> _Directive_
Without including the pictures, copy out every line below.

[Robot trajectory data]
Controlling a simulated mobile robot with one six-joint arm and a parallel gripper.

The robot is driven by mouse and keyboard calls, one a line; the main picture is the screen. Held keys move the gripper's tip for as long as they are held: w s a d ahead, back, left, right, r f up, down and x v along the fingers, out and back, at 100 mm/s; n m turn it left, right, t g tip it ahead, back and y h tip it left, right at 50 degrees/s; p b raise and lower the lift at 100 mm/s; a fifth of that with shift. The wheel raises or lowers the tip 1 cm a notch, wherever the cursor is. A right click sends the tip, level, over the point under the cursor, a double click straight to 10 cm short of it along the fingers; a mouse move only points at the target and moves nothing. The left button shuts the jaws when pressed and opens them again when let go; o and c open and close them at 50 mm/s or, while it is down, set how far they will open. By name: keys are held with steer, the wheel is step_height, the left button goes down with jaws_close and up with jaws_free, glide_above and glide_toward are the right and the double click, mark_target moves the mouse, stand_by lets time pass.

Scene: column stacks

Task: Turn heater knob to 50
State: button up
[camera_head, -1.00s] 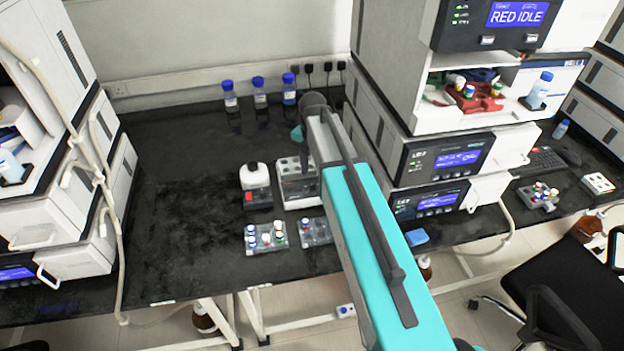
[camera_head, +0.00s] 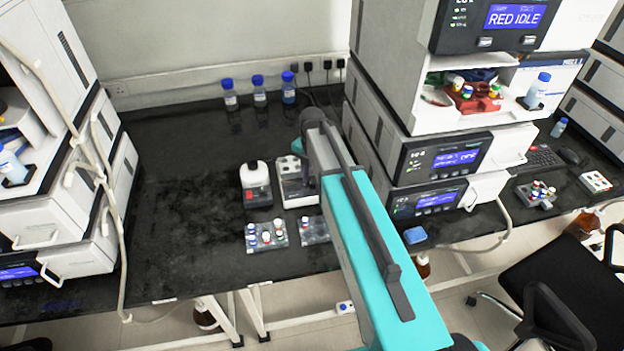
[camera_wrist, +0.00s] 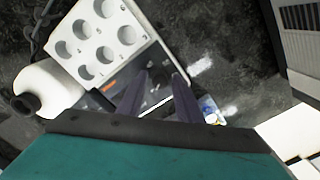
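The heater is a white block with several round wells (camera_wrist: 100,38) in the upper left of the wrist view. In the head view the heater (camera_head: 291,168) stands on the black bench, partly hidden by my arm. Its dark front panel (camera_wrist: 108,86) carries a small orange mark. I cannot make out the knob or its setting; my fingers cover part of the panel's right side. My gripper (camera_wrist: 162,80) shows two dark fingers with a gap between them and nothing visible held. In the head view my arm hides the fingers.
A white bottle (camera_head: 255,174) stands on a device left of the heater. Vial racks (camera_head: 266,236) (camera_head: 314,230) sit in front. Stacked instruments (camera_head: 440,160) rise close to the right of my arm. The bench (camera_head: 190,190) is clear to the left. Blue-capped bottles (camera_head: 259,92) stand behind.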

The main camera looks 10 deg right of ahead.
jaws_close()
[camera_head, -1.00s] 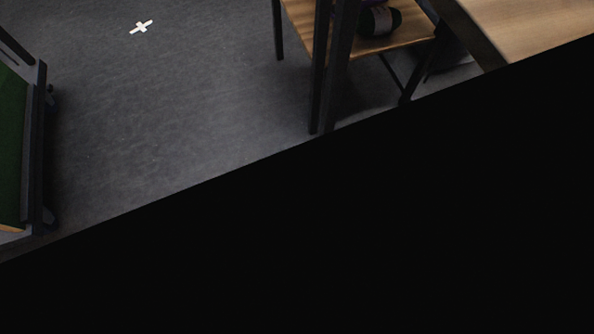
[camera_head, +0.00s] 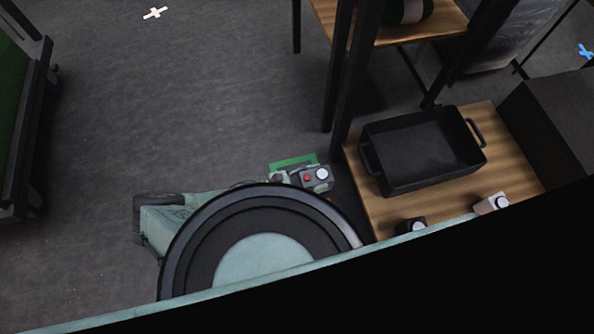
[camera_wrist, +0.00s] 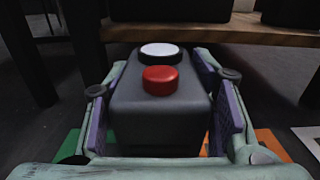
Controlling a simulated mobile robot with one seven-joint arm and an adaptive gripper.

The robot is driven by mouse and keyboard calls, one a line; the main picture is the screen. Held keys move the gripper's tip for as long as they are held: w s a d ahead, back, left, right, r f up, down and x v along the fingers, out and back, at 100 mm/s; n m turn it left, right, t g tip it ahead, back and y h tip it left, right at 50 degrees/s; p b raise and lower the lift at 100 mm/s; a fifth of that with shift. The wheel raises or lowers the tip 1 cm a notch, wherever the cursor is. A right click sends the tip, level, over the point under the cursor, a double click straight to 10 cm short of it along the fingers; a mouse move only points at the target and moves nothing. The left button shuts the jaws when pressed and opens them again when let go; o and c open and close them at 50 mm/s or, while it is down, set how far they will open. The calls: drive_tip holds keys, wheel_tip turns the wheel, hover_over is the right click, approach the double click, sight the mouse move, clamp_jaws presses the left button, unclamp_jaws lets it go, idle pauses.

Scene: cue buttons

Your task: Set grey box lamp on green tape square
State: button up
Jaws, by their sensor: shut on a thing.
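My gripper (camera_head: 296,178) is shut on the grey box lamp (camera_head: 316,179), a small grey box with a red button and a round white top piece. In the wrist view the grey box lamp (camera_wrist: 158,115) is upright between the purple-padded fingers (camera_wrist: 163,118). The green tape square (camera_head: 292,162) is on the floor, partly hidden behind the gripper and box. Green tape also shows at the lower left in the wrist view (camera_wrist: 69,144), with orange tape (camera_wrist: 272,146) at the lower right. I cannot tell whether the box touches the floor.
A wooden table (camera_head: 376,212) beside the box carries a black handled tray (camera_head: 424,150), a dark button box (camera_head: 409,227) and a pale one (camera_head: 490,204). A shelf on dark legs (camera_head: 341,80) stands behind. Open floor lies to the left, with a white cross (camera_head: 155,13).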

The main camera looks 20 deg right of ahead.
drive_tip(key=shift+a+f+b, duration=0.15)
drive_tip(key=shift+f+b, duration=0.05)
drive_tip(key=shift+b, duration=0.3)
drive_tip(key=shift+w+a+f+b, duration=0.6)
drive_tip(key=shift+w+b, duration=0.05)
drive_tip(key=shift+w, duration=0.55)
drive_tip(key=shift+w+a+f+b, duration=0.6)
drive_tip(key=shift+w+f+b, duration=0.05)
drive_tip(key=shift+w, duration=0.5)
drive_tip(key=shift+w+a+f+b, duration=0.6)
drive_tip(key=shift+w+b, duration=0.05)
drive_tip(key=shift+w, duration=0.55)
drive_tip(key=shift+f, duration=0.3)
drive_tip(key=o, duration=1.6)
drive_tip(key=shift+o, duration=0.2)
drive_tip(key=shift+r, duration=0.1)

> _Solution to the exercise_
Controlling a simulated mobile robot with one six-joint arm and a parallel gripper.

The robot is driven by mouse and keyboard calls, one a line; the main picture is the screen. Held keys move the gripper's tip for as long as they are held: w s a d ahead, back, left, right, r f up, down and x v along the fingers, out and back, at 100 mm/s; n m turn it left, right, t g tip it ahead, back and y h tip it left, right at 50 degrees/s; p b raise and lower the lift at 100 mm/s; a fifth of that with shift. The wheel raises or lowers the tip 1 cm a notch, wherever the cursor is. A right click sends the tip, level, over the point under the cursor, a double click straight to 10 cm short of it along the fingers; a mouse move only points at the target and moves nothing. The left button shuts the jaws when pressed and opens them again when let go; o and c open and close them at 50 mm/s or, while it is down, set how far they will open. By name: keys are held with steer, the wheel is step_height, the left button goes down with jaws_close and up with jaws_free, glide_above and glide_toward are the right and the double click, mark_target moves the mouse, stand_by lets time pass.

Scene: column stacks

Task: Turn heater knob to 50
State: button up
[camera_head, -1.00s] 
[camera_head, +0.00s] 
[camera_wrist, +0.00s] 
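The heater is a white block with several round wells (camera_wrist: 100,38) in the upper left of the wrist view. In the head view the heater (camera_head: 291,168) stands on the black bench, partly hidden by my arm. Its dark front panel (camera_wrist: 108,86) carries a small orange mark. I cannot make out the knob or its setting; my fingers cover part of the panel's right side. My gripper (camera_wrist: 162,80) shows two dark fingers with a gap between them and nothing visible held. In the head view my arm hides the fingers.
A white bottle (camera_head: 255,174) stands on a device left of the heater. Vial racks (camera_head: 266,236) (camera_head: 314,230) sit in front. Stacked instruments (camera_head: 440,160) rise close to the right of my arm. The bench (camera_head: 190,190) is clear to the left. Blue-capped bottles (camera_head: 259,92) stand behind.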

The main camera looks 10 deg right of ahead.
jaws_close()
[camera_head, -1.00s] 
[camera_head, +0.00s] 
[camera_wrist, +0.00s] 
Controlling a simulated mobile robot with one seven-joint arm and an adaptive gripper.

The robot is driven by mouse and keyboard calls, one a line; the main picture is the screen. Held keys move the gripper's tip for as long as they are held: w s a d ahead, back, left, right, r f up, down and x v along the fingers, out and back, at 100 mm/s; n m turn it left, right, t g tip it ahead, back and y h tip it left, right at 50 degrees/s; p b raise and lower the lift at 100 mm/s; a fifth of that with shift. The wheel raises or lowers the tip 1 cm a notch, wherever the cursor is. A right click sends the tip, level, over the point under the cursor, a double click straight to 10 cm short of it along the fingers; a mouse move only points at the target and moves nothing. The left button shuts the jaws when pressed and opens them again when let go; o and c open and close them at 50 mm/s or, while it is down, set how far they will open. The calls: drive_tip holds keys, wheel_tip turns the wheel, hover_over is the right click, approach the double click, sight the mouse move, clamp_jaws presses the left button, unclamp_jaws lets it go, idle pauses.

Scene: cue buttons

Your task: Set grey box lamp on green tape square
State: button up
Jaws, by their sensor: shut on a thing.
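My gripper (camera_head: 296,178) is shut on the grey box lamp (camera_head: 316,179), a small grey box with a red button and a round white top piece. In the wrist view the grey box lamp (camera_wrist: 158,115) is upright between the purple-padded fingers (camera_wrist: 163,118). The green tape square (camera_head: 292,162) is on the floor, partly hidden behind the gripper and box. Green tape also shows at the lower left in the wrist view (camera_wrist: 69,144), with orange tape (camera_wrist: 272,146) at the lower right. I cannot tell whether the box touches the floor.
A wooden table (camera_head: 376,212) beside the box carries a black handled tray (camera_head: 424,150), a dark button box (camera_head: 409,227) and a pale one (camera_head: 490,204). A shelf on dark legs (camera_head: 341,80) stands behind. Open floor lies to the left, with a white cross (camera_head: 155,13).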

The main camera looks 20 deg right of ahead.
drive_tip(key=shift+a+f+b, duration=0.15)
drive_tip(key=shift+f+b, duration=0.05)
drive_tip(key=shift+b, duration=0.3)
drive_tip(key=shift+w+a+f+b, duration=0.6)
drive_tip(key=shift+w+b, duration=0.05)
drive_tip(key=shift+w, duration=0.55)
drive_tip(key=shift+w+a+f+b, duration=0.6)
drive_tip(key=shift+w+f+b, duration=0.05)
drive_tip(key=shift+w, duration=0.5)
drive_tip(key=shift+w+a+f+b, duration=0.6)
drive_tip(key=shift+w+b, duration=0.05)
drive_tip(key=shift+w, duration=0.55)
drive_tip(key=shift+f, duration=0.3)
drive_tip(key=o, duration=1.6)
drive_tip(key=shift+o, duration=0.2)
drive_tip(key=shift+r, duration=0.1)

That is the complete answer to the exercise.